Foto: Martina Schneibergová,  Radio Prague International

„Bei der ersten Führung werden Räumlichkeiten gezeigt, die für die Dienerschaft und das weitere Personal bestimmt waren und wo das Essen zubereitet wurde. Dazu gehören auch die Kellerräume mit der schwarzen Küche. Im Erdgeschoss gibt es Räumlichkeiten, die als das Büro des Hauptmanns und als Waffenkammer dienten. Dort werden historische Waffen gezeigt. Zu sehen sind des Weiteren Möbel aus dem 17. und 18. Jahrhundert. Und nicht zuletzt eine neue Dauerausstellung von Tapisserien, die aus England stammen.“

Foto: Martina Schneibergová,  Radio Prague International

Der zweite Rundgang führt durch die Etage, auf der früher die Schlossbesitzer wohnten. Die dortigen Räumlichkeiten dienten ihnen als Wohn- und Schlafzimmer. Ebenso befinden sich dort ein großer Speisesaal und ein Gesellschaftssaal.

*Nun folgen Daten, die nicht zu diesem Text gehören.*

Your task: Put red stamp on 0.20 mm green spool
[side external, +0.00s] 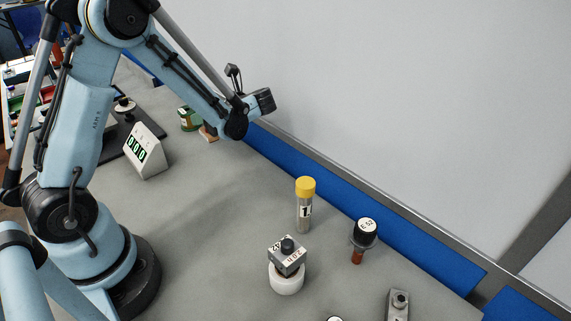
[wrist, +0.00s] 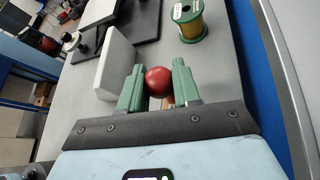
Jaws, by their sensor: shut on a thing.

„Die zweite Etage ist mit Renaissancemöbeln ausgestattet, die hierzulande einzigartig sind. 80 Prozent davon habe ich bei Auktionen gekauft, bei denen Möbel aus französischen Schlössern versteigert wurden. 20 Prozent davon stammen aus dem Besitz und den Nachlässen meiner Familie, die zwar nicht so reich war, aber auch einige interessante Möbelstücke hatte. Ich plane, noch einen dritten Rundgang in der höchsten Etage anzubieten. Im Flur gibt es Dutzende von Gemälden von Malern, von denen viele in Vergessenheit geraten sind, die jedoch die Aufmerksamkeit der Kunstliebhaber verdienen.“

Mozart zu Gast

Foto: Martina Schneibergová,  Radio Prague International

Bohuslav Opatrný, der unter anderem Geigen sammelt und selbst auf dem Instrument spielt, richtet derzeit in seinem Schloss auch einen kleinen Musiksalon ein. Er soll dem Andenken von Wolfgang Amadeus Mozart gewidmet sein. Denn der Schlossherr denkt, dass Mozart die Residenz einige Mal besucht haben dürfte.

„Mozart war hier inkognito, die Besuche waren geheim. Nicht einmal der Schriftsteller Zdeněk Mahler, der ein Buch über Mozarts Aufenthalt in Prag schrieb, hat davon gewusst. Der Schriftsteller František Josef Čečetka hat die Besuche jedoch im vergangenen Jahrhundert erwähnt, als er sich mit interessanten Geschichten aus dem Leben bekannter Persönlichkeiten befasste.“

Foto: Martina Schneibergová,  Radio Prague International

Auch wenn das Schloss bei der Rückgabe an die Nachkommen der letzten Besitzer fast leer stand, ist eine Rarität erhalten geblieben: die bemalten Decken von Anfang des 17. Jahrhunderts. Bohuslav Opatrný:

„Ursprünglich gab es acht derartige Decken, vier davon sind erhalten. Unter den Liechtensteins wurden die Decken im Rahmen der damals neu eingeführten Brandschutzmaßnahmen verschalt. Erst Professor Bukovský entdeckte die wertvollen Renaissancedecken wieder, als er 1927 die Verschalung beseitigen ließ. Die mit Akazienblättern verzierten Decken stammen aus den Jahren 1606 bis 1608 und sind wirklich einzigartig.“

Foto: Martina Schneibergová,  Radio Prague International

Die Führung durch Radim werden wir in einer der nächsten Ausgaben von „Reiseland Tschechien“ fortsetzen. Schloss Radim ist das ganze Jahr hindurch jedes Wochenende geöffnet. Im Juli und August liegen die Besuchszeiten von Donnerstag bis Sonntag zwischen 11 und 18.30 Uhr. Am diesem Samstag schließt sich Radim auch der Nacht der Burgen und Schlösser an, die in ganz Tschechien stattfindet. Die letzte Führung findet dann erst um 22 Uhr statt. Für die Besucher ist ein Sonderprogramm vorbereitet. Das Schlosscafé ist geöffnet.